Hi folks. So... I had an encounter with an old friend. We ended up purchasing some marijuana together, just a gram, as both of us have been clean for some time. Myself, almost 2 months... Smoked, and had a conversation about dope. Cut to the chase: Ended up deciding to purchase a gram of 4-FA, to split it, took his half of the money and ordered it.
I PM'd the Captain, and had a little talk about it. Wasn't enough to change my mind about what I'd set out to do. But tonight, I decided to tell my girlfriend about it. Surprisingly, but not really, she decisively, but not too aggressively, countered every argument I had to offer why this one-time party wouldn't set me back. She guided me to the point where I had enough will power to agree, and yes, it was submission -- it was submitting to my original idea, my breakthrough moment: the one where I had realized why I couldn't continue using, and what it costs me while I'm using (stims) -- so... ultimately, I've agreed that when my package comes, I'm giving it to her, unopened, for her to remove this temptation from me, and I will explain to my friend, who later jokingly called me "the devil," because I was making this happen, that I changed my mind, with the help of some intercession -- man. It's not easy to go from anticipating using to surrendering the high to someone, even someone who loves me so much, and I love so much--but that's what I'm doing.
Guys and gals: quitting isn't easy. And this time, I know I couldn't do it alone. I'm still a little frustrated by the whole thing. But I've already promised, and in a weird way, I'm starting to feel better about it.
Dang! I might make 60 days after all! woohoo!

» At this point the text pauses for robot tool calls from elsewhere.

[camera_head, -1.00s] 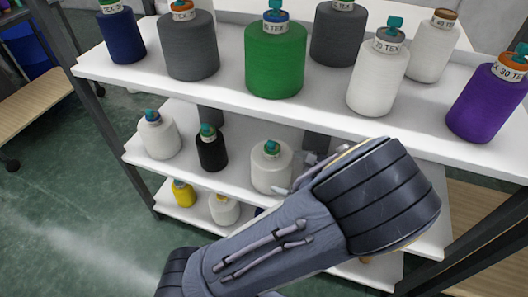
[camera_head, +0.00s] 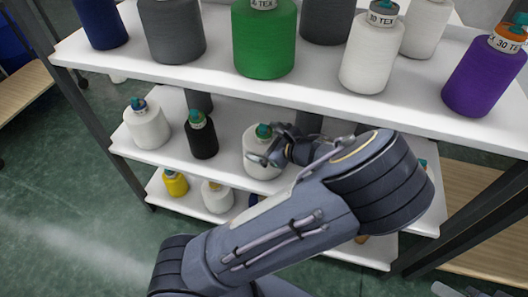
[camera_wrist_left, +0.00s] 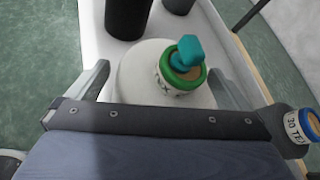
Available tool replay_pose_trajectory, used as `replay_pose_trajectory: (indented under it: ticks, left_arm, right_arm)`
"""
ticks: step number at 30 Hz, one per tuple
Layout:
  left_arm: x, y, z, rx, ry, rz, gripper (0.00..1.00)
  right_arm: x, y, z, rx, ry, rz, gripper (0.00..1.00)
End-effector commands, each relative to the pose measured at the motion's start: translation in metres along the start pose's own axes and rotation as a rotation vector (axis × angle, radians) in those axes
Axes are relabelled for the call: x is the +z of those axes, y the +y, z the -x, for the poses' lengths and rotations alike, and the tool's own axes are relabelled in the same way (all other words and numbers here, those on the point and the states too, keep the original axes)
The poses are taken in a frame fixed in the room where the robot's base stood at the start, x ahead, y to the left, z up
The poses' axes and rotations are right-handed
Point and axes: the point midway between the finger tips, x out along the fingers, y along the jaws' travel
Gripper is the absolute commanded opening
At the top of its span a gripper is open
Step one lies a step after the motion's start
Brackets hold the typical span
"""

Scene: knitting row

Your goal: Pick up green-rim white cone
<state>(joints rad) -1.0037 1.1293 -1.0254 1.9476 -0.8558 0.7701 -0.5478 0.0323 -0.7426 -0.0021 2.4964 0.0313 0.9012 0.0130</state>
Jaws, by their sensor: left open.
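The green-rim white cone (camera_head: 257,160) stands upright on the middle shelf, with a teal tip on top. It also shows large in the left wrist view (camera_wrist_left: 138,72), where its green rim and part of a TEX label face me. My left gripper (camera_head: 268,146) is at this cone in the head view. In the left wrist view my left gripper (camera_wrist_left: 160,85) is open, with one finger on each side of the cone. The lower cone body is hidden behind the gripper, and I cannot tell whether the fingers touch it. My right gripper is not in view.
A black cone (camera_head: 202,138) and another white cone (camera_head: 148,127) stand to the left on the middle shelf. A grey cone with a blue rim (camera_wrist_left: 291,128) is at the right in the wrist view. The top shelf (camera_head: 200,80) with large cones overhangs.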

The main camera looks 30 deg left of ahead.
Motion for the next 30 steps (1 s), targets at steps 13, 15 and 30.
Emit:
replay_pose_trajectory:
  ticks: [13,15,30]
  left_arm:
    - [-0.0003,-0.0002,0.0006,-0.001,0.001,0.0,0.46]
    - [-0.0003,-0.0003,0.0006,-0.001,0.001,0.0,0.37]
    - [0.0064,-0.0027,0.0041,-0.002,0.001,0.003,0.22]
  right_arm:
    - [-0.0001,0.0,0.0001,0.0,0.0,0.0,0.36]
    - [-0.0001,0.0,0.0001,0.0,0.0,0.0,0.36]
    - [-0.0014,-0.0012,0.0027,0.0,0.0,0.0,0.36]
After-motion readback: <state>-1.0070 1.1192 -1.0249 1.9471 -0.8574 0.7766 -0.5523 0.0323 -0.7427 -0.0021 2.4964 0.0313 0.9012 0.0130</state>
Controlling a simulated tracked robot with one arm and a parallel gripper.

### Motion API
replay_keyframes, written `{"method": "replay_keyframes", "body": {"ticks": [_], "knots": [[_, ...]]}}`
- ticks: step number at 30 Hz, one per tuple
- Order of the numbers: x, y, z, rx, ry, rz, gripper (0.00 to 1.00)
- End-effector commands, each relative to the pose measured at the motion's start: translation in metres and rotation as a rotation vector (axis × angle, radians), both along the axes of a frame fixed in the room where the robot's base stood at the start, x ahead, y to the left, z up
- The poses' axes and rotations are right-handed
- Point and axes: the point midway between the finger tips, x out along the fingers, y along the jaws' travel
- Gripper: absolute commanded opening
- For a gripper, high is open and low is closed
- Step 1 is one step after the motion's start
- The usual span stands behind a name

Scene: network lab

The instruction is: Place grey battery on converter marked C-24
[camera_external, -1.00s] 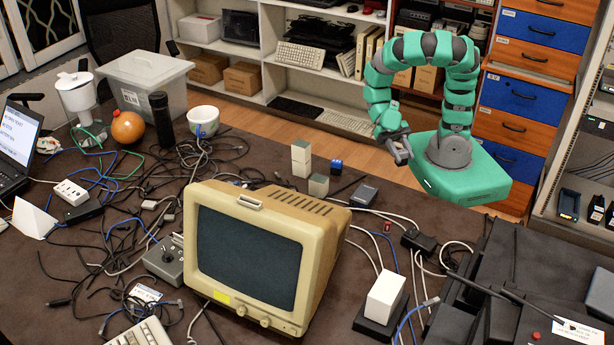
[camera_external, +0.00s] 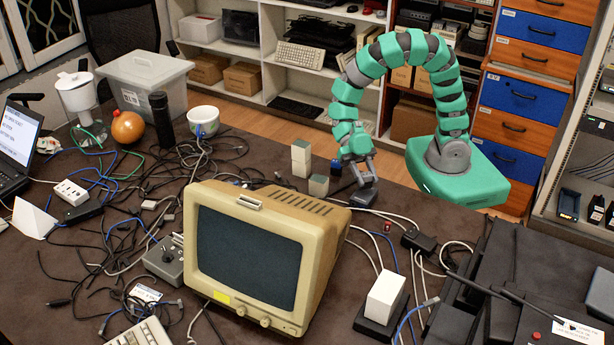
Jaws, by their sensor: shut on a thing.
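My gripper (camera_external: 361,178) points down at the far edge of the table, right of the small blocks. It is shut on a small grey thing, seemingly the grey battery, which is mostly hidden between the fingers and hard to tell from them. A flat black box (camera_external: 364,197), which may be a converter, lies on the table directly below the fingers. I cannot tell whether the held thing touches it. Another black box (camera_external: 369,325) carries a white block (camera_external: 385,297) at the front right. No C-24 marking is readable.
Pale blocks (camera_external: 301,158), a shorter block (camera_external: 318,186) and a small blue block (camera_external: 336,168) stand just left of my gripper. A beige monitor (camera_external: 262,255) stands in front. Cables (camera_external: 395,216) and a black adapter (camera_external: 418,241) lie to the right.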

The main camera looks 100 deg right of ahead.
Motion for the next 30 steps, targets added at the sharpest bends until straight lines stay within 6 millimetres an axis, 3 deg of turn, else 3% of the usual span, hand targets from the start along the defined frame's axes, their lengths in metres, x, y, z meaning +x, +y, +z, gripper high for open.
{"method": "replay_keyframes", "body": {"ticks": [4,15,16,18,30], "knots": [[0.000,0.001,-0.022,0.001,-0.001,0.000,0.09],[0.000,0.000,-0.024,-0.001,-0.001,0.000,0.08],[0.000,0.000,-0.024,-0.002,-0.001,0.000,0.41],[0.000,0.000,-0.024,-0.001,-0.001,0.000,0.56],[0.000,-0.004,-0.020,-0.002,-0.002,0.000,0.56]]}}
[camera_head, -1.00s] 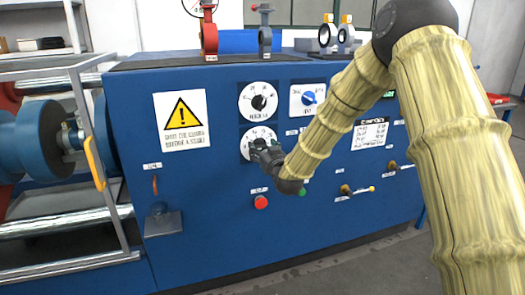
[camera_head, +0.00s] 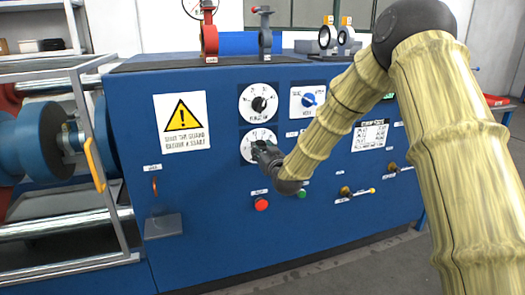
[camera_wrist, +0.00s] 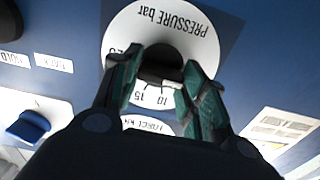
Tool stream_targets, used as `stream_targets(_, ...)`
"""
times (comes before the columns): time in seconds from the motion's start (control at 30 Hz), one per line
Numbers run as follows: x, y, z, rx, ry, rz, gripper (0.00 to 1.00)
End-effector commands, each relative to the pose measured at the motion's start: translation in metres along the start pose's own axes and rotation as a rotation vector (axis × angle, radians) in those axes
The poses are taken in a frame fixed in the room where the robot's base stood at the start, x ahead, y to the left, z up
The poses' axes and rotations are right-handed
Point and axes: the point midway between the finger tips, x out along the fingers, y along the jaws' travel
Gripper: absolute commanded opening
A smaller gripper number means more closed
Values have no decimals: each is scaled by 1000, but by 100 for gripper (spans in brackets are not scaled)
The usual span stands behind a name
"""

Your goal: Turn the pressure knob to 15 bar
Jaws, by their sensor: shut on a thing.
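The pressure dial (camera_wrist: 165,25) is a white disc marked "PRESSURE bar", upside down in the wrist view. It is the lower of two stacked dials in the head view (camera_head: 250,141). Its black knob (camera_wrist: 160,62) sits between the two fingers of my gripper (camera_wrist: 160,75), which is shut on it. The numbers 10 and 15 show at the dial's edge between the fingers. A small pale mark on the knob lies near the 10; I cannot tell the exact reading. In the head view my gripper (camera_head: 262,150) hides much of the dial.
A second dial with a black knob (camera_head: 258,103) is just above. A blue knob (camera_head: 308,99) is to its upper right. A red button (camera_head: 261,204) and a green button (camera_head: 301,193) sit below. Valves stand on the blue cabinet (camera_head: 215,230).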

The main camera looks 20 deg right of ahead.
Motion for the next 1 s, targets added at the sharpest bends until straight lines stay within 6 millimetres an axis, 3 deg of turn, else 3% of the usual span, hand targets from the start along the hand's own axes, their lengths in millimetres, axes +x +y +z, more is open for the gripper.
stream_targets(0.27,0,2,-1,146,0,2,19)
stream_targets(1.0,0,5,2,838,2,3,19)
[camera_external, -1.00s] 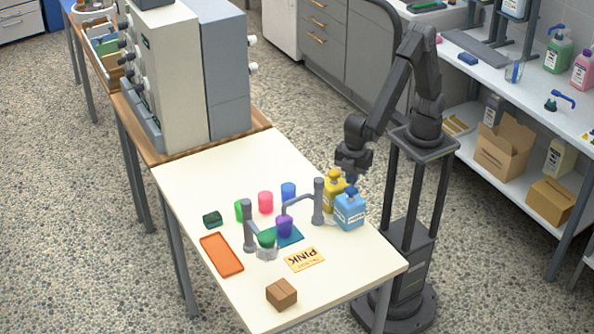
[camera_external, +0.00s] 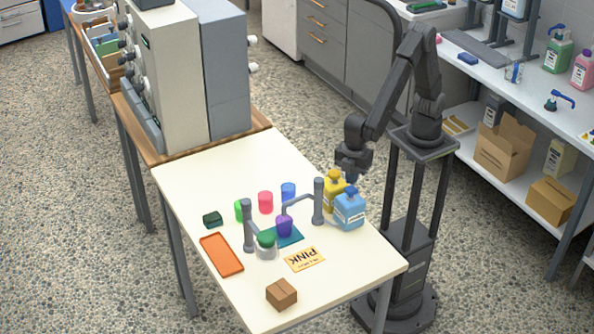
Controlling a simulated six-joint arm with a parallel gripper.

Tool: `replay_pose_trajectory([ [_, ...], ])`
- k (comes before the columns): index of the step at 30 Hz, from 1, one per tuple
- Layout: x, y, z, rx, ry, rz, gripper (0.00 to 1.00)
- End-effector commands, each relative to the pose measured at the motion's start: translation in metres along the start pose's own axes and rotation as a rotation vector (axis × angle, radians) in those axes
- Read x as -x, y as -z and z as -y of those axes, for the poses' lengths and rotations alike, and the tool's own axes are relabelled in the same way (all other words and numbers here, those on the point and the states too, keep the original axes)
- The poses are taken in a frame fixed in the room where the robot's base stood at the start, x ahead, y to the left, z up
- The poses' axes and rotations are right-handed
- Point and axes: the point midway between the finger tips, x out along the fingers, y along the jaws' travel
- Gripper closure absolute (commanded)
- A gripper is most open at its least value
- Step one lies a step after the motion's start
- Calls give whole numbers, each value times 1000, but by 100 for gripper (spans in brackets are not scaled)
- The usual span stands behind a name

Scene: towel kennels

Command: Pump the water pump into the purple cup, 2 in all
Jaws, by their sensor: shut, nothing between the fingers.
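The purple cup (camera_external: 284,227) stands upright on a teal mat (camera_external: 297,237) near the middle of the white table. A thin grey spout from a grey post (camera_external: 318,203) reaches over it. A blue pump bottle (camera_external: 348,212) and a yellow pump bottle (camera_external: 329,200) stand side by side at the table's right edge; their labels are too small to read, so I cannot tell which holds water. My gripper (camera_external: 353,179) is shut and empty, pointing down at the top of the blue bottle. Whether it touches the pump head I cannot tell.
Green (camera_external: 239,211), pink (camera_external: 265,202) and blue (camera_external: 288,192) cups stand behind the purple one. The table's far part is clear.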

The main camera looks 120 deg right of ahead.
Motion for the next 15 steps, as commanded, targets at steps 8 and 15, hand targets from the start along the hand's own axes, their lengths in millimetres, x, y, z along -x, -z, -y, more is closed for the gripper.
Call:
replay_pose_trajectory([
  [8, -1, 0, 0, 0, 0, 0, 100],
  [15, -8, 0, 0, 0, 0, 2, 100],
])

Addiction sucks. Heroin my brother, if I ever find myself telling you about my situation, I'd like you to be harder and stronger about it with me. At least now, now that I've been able to say no once, I should be able to say no any number of times later.
Fortunately, she and I both enjoy psychedelics. And we're going to still be able to party it up together. It's just that nothing seems to satisfy that craving for a roaring, dizzying head rush like a 200mg dose of 4-FA gives. But I've surrendered to the concept that one can't eat that cake and have it (the cake of peace, self-control, etc) at the same time.
Peace, everyone. I hope some of you who read this and are going through similar challenges find some bit of peace or strength from this. I'm blessed, even if sometimes my addiction screams at me as if I was cursed. To all of your continued strength.